I was so infuriated I switched the radio off: it was the sound of Professor A C Grayling misrepresenting the Christian Faith. He clearly loathes it and doesn't like to let pass an opportunity of attacking it in his popular journalism. But this was a program about the philosophy of Materialism; and he assured the listening millions that Christianity was a dualist religion, based on an opposition between Spirit and Matter which regarded the latter as inherently bad, the former as inherently good. I don't suppose we shall ever know whether this assertion is based on dumb stupid ignorance or on a wilful desire to misrepresent and thus traduce Christianity. But it sounds mighty strange as our minds turn to next Thursday's celebration of the Ascension - of the taking of that Body which was conceived in a woman's womb to the heart and throne of Godhead; the ultimate deification of matter. Regnat caro, as the ancient Office Hymn says (I quoted it only the other day: Flesh is reigning).

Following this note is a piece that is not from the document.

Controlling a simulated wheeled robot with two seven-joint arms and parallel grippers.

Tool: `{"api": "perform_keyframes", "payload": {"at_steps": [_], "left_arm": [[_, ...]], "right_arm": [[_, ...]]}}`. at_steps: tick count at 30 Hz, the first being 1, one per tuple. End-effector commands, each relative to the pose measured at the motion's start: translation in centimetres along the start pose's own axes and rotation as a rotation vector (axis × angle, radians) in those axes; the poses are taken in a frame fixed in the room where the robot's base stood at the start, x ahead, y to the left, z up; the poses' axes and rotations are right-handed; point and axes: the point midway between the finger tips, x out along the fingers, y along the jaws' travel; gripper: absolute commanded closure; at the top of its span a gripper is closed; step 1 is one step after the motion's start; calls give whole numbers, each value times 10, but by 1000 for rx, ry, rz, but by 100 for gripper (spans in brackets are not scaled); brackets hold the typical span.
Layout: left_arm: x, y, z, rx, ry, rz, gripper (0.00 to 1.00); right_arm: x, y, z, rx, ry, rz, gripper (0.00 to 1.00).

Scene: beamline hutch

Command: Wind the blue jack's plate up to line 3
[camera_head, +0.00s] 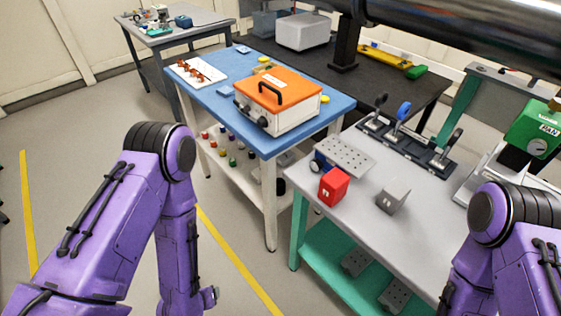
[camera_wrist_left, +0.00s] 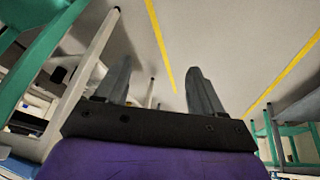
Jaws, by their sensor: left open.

Oops: did I say that we shall be observing the Ascension on Thursday? Bad news from Rome: the Pontifical Commission Ecclesia Dei has ruled that even those who use the Old Mass by virtue of the motu proprio Summorum Pontificum must, in deference to the English Roman Catholic hierarchy, transfer it to Sunday. One can see the logic of a common date for celebrating festivals: I believe that the Vatican expects Latin Catholics living in countries of predominantly Oriental rite to keep the Julian Easter. But the transference of the Ascension seems illogical: this transference is envisaged in the rubrics of the new rite as an option available to hierarchies who seek Roman consent, but the old Missal offers no such option. And PCED may have pandered to the Westminster hierarchy at the expense of convincing traditionalists wavering between SSPX and FSSP that Rome can indeed not be trusted to prevent vandal hands from mutilating the 1962 Missal. The Church of England (it isn't often I say something like this) is more sensible in leaving a number of feasts (for example, the Epiphany; although not, as it happens, the Ascension) to be transferred or not at the decision of the parochial minister - a good example of that principle of subsidiarity which wisely lies at the heart of Summorum Pontificum. And I've never heard of this leading to pastoral problems.

I won't say that the solution for traditionalist Roman Catholics will be to attend Anglican Churches: partly because it would be cheap and vulgar but mainly because I have no interest in weakening the allegiance to the Holy See of those who are fortunate enough to be in unimpaired communion with her. But if somebody secured the services of a SSPX priest to say Mass of the Ascension in Oxford on Thursday and wanted to use S Thomas's Church free of fee (we have splendid sets of Latin vestments, with maniples; a Missale Romanum; and Latin Altar Cards) I'm not sure I'd say No.